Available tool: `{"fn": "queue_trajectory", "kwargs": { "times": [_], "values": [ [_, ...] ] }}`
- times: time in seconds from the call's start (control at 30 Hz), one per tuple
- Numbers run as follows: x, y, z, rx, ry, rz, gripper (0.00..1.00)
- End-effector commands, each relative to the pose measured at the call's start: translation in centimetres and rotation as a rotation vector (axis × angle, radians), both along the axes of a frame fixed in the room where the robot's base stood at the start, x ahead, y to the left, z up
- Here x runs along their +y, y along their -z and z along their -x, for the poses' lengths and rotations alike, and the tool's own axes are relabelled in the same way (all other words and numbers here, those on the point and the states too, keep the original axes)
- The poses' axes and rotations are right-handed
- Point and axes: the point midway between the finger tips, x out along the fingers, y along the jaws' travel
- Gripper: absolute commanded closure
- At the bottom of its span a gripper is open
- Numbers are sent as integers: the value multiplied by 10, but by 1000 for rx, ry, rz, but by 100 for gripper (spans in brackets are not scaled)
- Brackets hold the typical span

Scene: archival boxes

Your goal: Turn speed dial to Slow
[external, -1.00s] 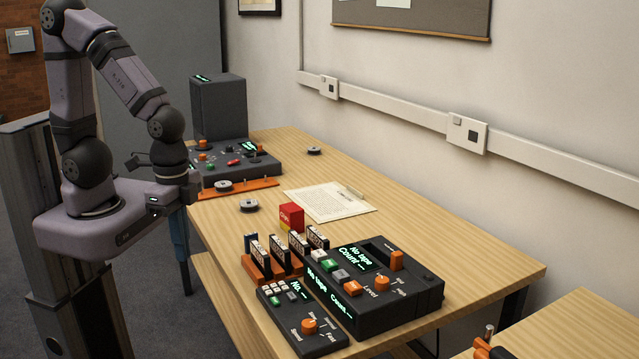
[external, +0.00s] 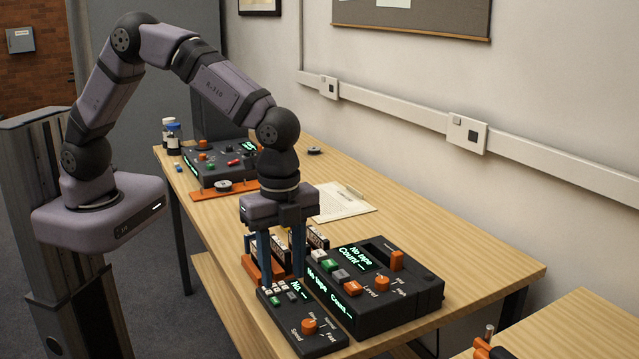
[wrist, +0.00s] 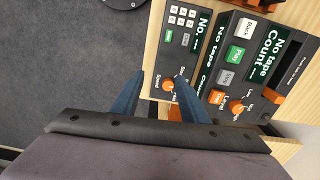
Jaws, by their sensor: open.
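The orange speed dial (external: 310,326) sits on the small dark control box (external: 285,331) at the table's front edge. Its face is labelled Speed, Slow, Normal and Fast; which mark it points to is too small to tell. My gripper (external: 286,284) points down over the far end of that box, behind the dial, with its blue fingers apart and empty. In the wrist view, the dial (wrist: 169,86) shows between the two fingertips (wrist: 157,87), with the Speed label beside it. I cannot tell the height of the fingertips above the box.
A larger dark deck (external: 380,290) with a "No tape" display and its own orange Level knob (external: 381,284) stands close on the right. An orange rack of cassettes (external: 255,265) is behind the small box, partly hidden by my gripper. Bare tabletop (external: 440,245) lies to the right.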

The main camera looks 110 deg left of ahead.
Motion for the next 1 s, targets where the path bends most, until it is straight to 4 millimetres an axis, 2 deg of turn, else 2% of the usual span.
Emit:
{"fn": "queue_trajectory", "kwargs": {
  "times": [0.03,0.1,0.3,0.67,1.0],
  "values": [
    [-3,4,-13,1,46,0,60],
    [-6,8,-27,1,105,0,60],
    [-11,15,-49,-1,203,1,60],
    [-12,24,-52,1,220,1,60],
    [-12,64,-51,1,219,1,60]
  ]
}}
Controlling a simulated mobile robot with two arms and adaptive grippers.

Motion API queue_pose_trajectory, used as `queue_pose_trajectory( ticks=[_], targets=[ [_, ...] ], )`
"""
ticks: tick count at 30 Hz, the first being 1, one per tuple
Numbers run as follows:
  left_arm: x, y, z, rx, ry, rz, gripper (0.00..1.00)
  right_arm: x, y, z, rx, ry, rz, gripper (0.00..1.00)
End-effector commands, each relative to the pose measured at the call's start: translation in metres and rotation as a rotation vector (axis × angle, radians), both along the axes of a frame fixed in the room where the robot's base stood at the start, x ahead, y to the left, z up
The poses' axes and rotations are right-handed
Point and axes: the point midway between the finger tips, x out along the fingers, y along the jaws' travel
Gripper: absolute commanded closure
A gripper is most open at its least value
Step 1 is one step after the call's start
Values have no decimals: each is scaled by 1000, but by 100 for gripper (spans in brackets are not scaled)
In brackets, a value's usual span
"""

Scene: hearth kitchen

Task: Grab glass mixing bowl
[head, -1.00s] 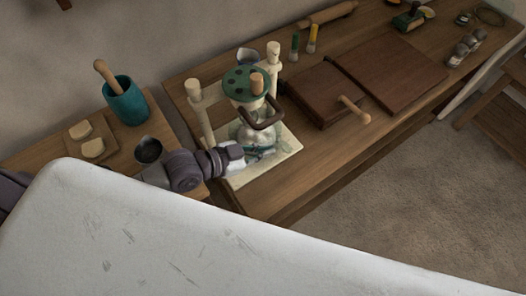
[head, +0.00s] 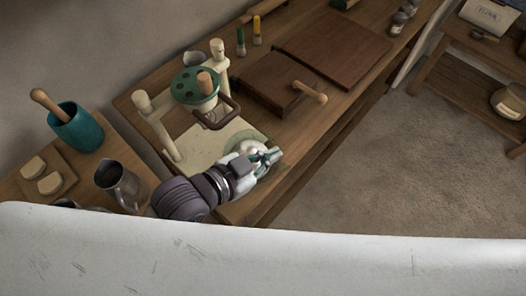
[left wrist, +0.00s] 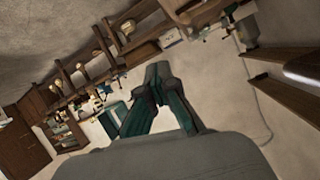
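The glass mixing bowl (head: 277,167) is a faint see-through shape with pale contents. It is in the head view, at the right front edge of the cream mixer base (head: 212,140), out from under the green-topped mixer head (head: 192,85). My left gripper (head: 268,157) reaches in from the left over the bowl, and its teal fingers hide part of it. In the left wrist view the fingertips (left wrist: 158,76) are drawn together. They appear to be on the bowl's rim, though the clear glass is hard to make out there. My right gripper is not in view.
A metal pitcher (head: 121,184) and a teal crock (head: 76,127) stand at the left. Open floor (head: 400,150) lies right of the bench.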

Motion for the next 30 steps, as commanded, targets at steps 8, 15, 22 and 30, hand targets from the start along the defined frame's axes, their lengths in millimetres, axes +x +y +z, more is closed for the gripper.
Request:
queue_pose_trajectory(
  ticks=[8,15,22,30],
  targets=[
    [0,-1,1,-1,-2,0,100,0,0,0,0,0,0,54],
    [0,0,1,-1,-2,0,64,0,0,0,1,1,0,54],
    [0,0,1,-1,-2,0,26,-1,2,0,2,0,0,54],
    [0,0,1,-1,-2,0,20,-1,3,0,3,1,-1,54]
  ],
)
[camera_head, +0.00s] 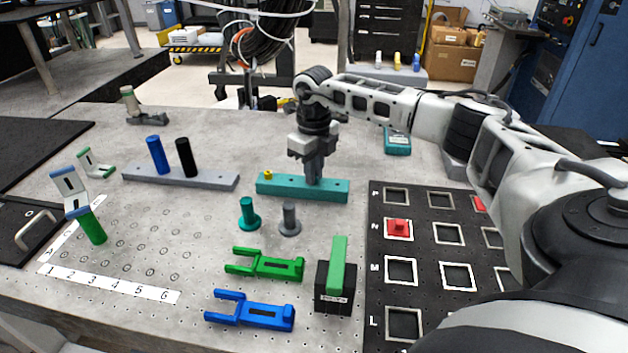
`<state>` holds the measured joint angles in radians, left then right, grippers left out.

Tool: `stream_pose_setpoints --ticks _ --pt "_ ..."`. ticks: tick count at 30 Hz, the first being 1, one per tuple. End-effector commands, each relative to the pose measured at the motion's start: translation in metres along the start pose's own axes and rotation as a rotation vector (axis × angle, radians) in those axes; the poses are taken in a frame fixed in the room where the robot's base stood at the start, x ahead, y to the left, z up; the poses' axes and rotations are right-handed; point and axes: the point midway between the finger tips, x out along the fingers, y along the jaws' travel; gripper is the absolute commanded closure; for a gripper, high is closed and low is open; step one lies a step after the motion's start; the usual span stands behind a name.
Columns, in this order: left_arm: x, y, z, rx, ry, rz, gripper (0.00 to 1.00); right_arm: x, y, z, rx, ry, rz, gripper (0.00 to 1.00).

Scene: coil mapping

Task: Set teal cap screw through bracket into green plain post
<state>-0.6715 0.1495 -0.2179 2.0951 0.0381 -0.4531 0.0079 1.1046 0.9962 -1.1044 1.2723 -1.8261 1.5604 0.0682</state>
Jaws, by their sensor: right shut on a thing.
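A green post (92,228) stands tilted in the picture at the left of the perforated plate. A pale angled bracket with blue edges (69,183) sits at its top, its lower flange at the post's upper end. My right gripper (314,178) points down at the right part of a teal rail (285,188). It is shut on something small that its fingers hide; I cannot make out its colour. A teal flanged piece (248,215) stands on the table in front of the rail; I cannot tell whether it is a cap screw. My left gripper is not in view.
A yellow-topped piece (268,175) sits in the rail's left end. A grey flanged piece (289,218), green fork (265,264), blue fork (250,312) and black block (334,290) stand nearby. A grey rail (205,180) carries blue and black posts. Another bracket (96,162) lies behind.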

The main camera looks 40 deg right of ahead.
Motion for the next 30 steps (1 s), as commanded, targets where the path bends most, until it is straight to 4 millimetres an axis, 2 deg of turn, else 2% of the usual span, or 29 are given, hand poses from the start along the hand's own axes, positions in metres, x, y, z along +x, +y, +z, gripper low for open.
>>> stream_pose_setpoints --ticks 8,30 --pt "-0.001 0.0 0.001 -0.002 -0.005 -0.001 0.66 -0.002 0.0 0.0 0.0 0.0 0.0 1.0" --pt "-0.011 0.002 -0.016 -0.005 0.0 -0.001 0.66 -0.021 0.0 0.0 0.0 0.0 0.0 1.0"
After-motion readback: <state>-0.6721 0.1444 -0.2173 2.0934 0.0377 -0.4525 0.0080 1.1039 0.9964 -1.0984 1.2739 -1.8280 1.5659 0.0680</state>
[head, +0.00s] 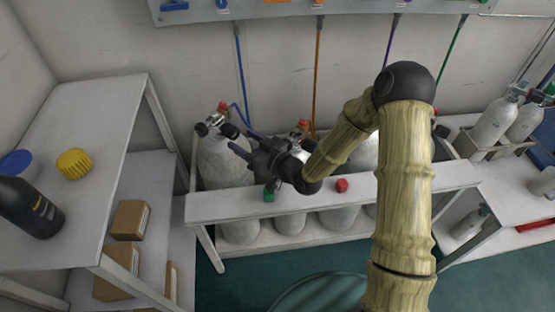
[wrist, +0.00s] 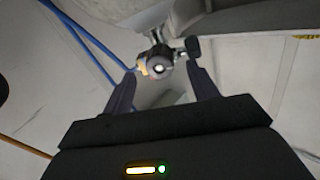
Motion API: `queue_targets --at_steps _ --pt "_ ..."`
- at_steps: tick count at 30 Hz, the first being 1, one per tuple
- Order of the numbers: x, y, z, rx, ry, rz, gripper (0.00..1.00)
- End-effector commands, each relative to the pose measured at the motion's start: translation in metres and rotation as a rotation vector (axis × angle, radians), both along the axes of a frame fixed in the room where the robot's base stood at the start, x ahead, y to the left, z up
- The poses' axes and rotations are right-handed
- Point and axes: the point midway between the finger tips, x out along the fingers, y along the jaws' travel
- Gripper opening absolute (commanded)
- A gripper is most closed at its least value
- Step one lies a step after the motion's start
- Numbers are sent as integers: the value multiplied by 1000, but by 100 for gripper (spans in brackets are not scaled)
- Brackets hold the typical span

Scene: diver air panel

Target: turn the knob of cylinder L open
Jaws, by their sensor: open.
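The leftmost white cylinder (head: 222,165), with a blue hose, stands in the rack; I cannot read a letter on it. Its valve has a red top and dark knobs, one at the left (head: 202,130). My gripper (head: 239,140) is at the valve's right side, jaws open and pointing left toward it. In the wrist view the valve (wrist: 158,55) appears between and beyond the open fingers of my gripper (wrist: 163,85). A round piece with a bright centre faces me, and a dark knob (wrist: 193,47) is close to the right fingertip. I cannot tell whether anything touches.
A white rail (head: 400,184) runs in front of the cylinders, with a green block (head: 269,195) and a red block (head: 342,185) on it. A white table (head: 80,210) at left holds a yellow cap (head: 74,163) and a black bottle (head: 30,207). Hoses hang from the wall panel (head: 340,6).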

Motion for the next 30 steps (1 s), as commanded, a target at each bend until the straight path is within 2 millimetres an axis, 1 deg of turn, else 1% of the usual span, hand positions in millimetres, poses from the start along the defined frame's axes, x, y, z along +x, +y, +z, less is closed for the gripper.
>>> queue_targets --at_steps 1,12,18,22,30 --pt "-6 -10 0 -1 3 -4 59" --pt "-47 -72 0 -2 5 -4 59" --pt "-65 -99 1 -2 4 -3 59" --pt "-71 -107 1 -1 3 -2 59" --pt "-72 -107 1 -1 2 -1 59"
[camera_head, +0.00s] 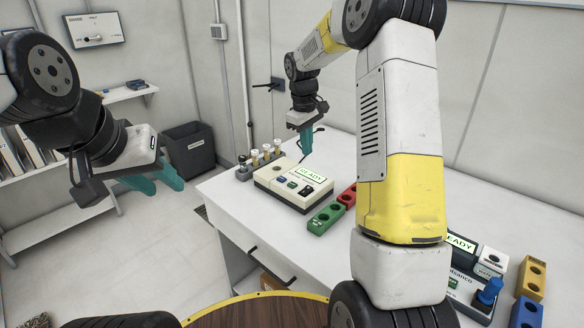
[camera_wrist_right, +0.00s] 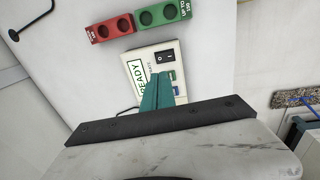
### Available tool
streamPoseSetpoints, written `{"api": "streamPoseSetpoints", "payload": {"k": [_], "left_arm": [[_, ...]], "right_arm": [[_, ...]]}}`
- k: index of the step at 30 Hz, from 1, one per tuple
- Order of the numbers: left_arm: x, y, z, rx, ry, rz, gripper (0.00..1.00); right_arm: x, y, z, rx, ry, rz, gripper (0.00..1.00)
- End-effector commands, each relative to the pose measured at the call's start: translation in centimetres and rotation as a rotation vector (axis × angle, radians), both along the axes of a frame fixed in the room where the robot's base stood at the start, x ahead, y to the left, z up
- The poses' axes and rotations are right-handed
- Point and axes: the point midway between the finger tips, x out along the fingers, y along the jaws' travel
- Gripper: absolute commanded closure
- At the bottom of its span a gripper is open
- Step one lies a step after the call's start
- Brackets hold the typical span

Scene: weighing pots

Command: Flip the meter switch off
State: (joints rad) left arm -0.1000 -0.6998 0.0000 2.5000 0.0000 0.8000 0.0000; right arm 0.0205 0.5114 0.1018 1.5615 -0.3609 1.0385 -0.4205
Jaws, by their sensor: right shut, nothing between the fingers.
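The meter (camera_head: 268,181) is a cream box on the white table, with a lit display (camera_head: 311,175) reading READY. In the right wrist view the switch (camera_wrist_right: 165,57) is marked I and O, just beyond the teal fingertips. My right gripper (camera_head: 304,155) is shut and empty, pointing down above the meter. In the wrist view its fingers (camera_wrist_right: 158,78) cover part of the meter's face. I cannot tell whether they touch it. My left gripper (camera_head: 160,183) is open and empty, left of the table.
A green block (camera_head: 325,217) and a red block (camera_head: 348,195) with round holes lie right of the meter. Another device with a READY display (camera_head: 460,243) is at the lower right, near yellow (camera_head: 531,278) and blue (camera_head: 526,313) blocks.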

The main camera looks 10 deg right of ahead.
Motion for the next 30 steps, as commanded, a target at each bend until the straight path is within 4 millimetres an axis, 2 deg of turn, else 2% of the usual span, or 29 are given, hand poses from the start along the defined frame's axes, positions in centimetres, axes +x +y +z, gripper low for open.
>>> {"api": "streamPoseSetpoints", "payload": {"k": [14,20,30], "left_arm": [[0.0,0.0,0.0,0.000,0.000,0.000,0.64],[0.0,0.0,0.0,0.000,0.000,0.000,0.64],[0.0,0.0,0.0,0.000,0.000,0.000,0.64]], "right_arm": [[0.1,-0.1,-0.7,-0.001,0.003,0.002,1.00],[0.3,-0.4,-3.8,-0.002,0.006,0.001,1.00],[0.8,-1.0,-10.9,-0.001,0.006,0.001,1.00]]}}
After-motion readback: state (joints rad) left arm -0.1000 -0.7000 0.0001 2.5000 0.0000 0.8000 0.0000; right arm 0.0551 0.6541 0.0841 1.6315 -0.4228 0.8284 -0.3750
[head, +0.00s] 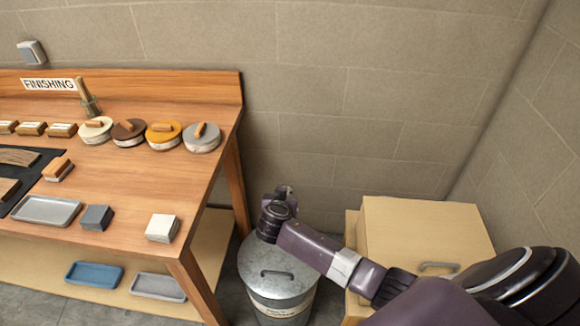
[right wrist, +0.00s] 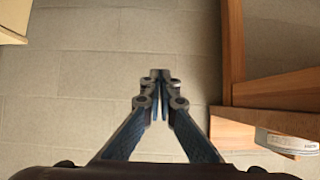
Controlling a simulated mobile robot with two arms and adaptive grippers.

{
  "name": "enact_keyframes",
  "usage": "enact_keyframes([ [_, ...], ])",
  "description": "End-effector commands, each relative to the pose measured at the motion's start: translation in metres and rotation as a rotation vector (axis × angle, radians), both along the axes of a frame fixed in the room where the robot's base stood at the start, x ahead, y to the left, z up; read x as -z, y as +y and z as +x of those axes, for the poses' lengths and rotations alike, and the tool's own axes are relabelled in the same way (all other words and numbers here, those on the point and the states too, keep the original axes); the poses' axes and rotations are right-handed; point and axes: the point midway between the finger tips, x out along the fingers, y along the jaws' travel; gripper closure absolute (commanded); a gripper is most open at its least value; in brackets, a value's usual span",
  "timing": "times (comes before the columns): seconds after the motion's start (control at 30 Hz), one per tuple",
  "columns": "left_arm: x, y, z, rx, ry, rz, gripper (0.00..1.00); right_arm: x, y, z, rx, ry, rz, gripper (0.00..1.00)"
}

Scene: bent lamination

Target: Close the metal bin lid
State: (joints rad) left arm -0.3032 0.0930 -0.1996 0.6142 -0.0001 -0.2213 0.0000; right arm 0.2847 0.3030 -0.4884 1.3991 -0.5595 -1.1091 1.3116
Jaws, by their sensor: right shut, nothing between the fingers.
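The round grey metal bin (head: 285,310) stands on the floor between the bench and a light wooden cabinet in the head view. Its lid (head: 262,262), with a bar handle (head: 277,273), covers its top. I cannot tell whether the lid is fully seated, as my right arm hides part of its far and right edge. My right gripper (head: 285,192) is above and behind the lid near the wall. Its fingers (right wrist: 160,78) are shut and empty in the right wrist view, where neither bin nor lid shows. My left gripper is not in view.
The wooden bench (head: 130,190) stands left, its leg (head: 197,290) close to the bin. Several round tins, blocks and a grey tray (head: 45,210) lie on it. The cabinet (head: 415,225) is right of the bin. The block wall (head: 330,90) is close behind.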

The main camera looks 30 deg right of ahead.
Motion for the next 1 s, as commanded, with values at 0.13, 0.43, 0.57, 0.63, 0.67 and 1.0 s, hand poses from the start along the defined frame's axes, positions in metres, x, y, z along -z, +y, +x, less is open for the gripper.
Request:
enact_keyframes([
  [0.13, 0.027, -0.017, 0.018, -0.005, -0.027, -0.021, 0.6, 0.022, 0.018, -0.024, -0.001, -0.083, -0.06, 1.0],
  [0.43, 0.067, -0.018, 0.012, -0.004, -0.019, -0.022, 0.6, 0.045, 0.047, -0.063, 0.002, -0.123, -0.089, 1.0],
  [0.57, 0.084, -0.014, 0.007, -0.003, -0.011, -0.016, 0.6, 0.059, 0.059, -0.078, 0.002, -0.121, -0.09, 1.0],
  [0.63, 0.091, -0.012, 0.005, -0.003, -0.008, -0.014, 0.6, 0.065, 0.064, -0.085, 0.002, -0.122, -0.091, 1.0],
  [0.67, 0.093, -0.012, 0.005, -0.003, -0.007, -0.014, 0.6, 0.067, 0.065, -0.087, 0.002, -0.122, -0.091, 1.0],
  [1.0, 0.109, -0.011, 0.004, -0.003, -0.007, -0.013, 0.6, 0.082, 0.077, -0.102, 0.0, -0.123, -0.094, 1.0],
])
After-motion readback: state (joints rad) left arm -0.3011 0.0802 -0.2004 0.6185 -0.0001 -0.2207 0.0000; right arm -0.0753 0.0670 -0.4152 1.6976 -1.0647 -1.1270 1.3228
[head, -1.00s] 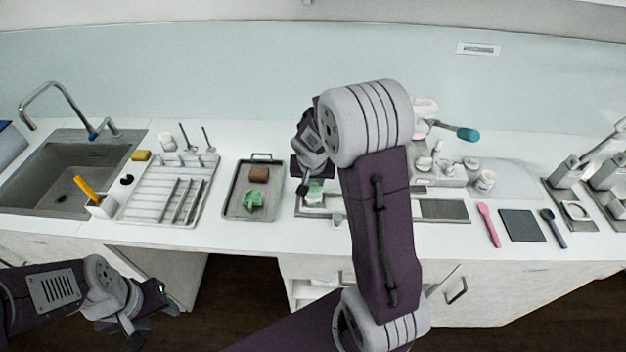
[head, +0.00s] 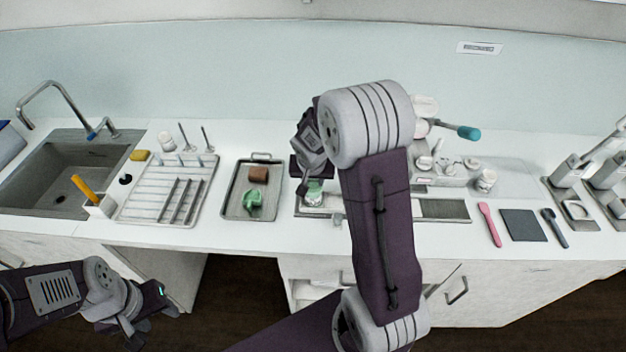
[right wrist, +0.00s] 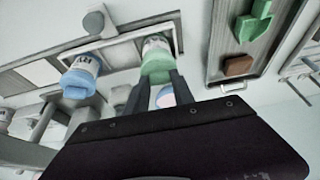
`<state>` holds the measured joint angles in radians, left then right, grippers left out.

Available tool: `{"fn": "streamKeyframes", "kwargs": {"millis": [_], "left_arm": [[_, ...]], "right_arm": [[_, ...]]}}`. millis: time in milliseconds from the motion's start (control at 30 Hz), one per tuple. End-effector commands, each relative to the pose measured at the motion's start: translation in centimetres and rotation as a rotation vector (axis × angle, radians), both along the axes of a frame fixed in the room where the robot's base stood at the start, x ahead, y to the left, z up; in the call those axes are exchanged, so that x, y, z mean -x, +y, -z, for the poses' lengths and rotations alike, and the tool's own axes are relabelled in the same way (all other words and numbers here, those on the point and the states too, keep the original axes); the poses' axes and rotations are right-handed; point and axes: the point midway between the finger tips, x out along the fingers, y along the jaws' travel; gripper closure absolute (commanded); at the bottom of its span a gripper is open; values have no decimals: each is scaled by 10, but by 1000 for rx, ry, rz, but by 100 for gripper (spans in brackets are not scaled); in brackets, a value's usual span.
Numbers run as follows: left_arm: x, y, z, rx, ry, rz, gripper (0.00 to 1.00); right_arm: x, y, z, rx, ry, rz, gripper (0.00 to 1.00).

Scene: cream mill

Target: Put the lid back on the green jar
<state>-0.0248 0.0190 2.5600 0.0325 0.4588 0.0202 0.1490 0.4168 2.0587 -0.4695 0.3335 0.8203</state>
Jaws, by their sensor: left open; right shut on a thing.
* * *
▸ Exercise: Which lines of the data above contain "least"? Copy each one.

▸ Solution to this exercise:
A gripper is most open at its least value
- A gripper is most closed at its least value
  "description": "End-effector commands, each relative to the pose measured at the motion's start: translation in metres and rotation as a rotation vector (axis × angle, radians), both along the axes of a frame fixed in the room where the robot's base stood at the start, x ahead, y to the left, z up; read x as -z, y as +y and z as +x of those axes, for the poses' lengths and rotations alike, and the tool's own axes are relabelled in the same way (all other words and numbers here, those on the point and the states too, keep the original axes); the poses' axes and rotations are right-handed; point and axes: the point midway between the finger tips, x out along the fingers, y along the jaws' travel; gripper closure absolute (commanded); a gripper is most open at its least value; in brackets, a value's usual span",

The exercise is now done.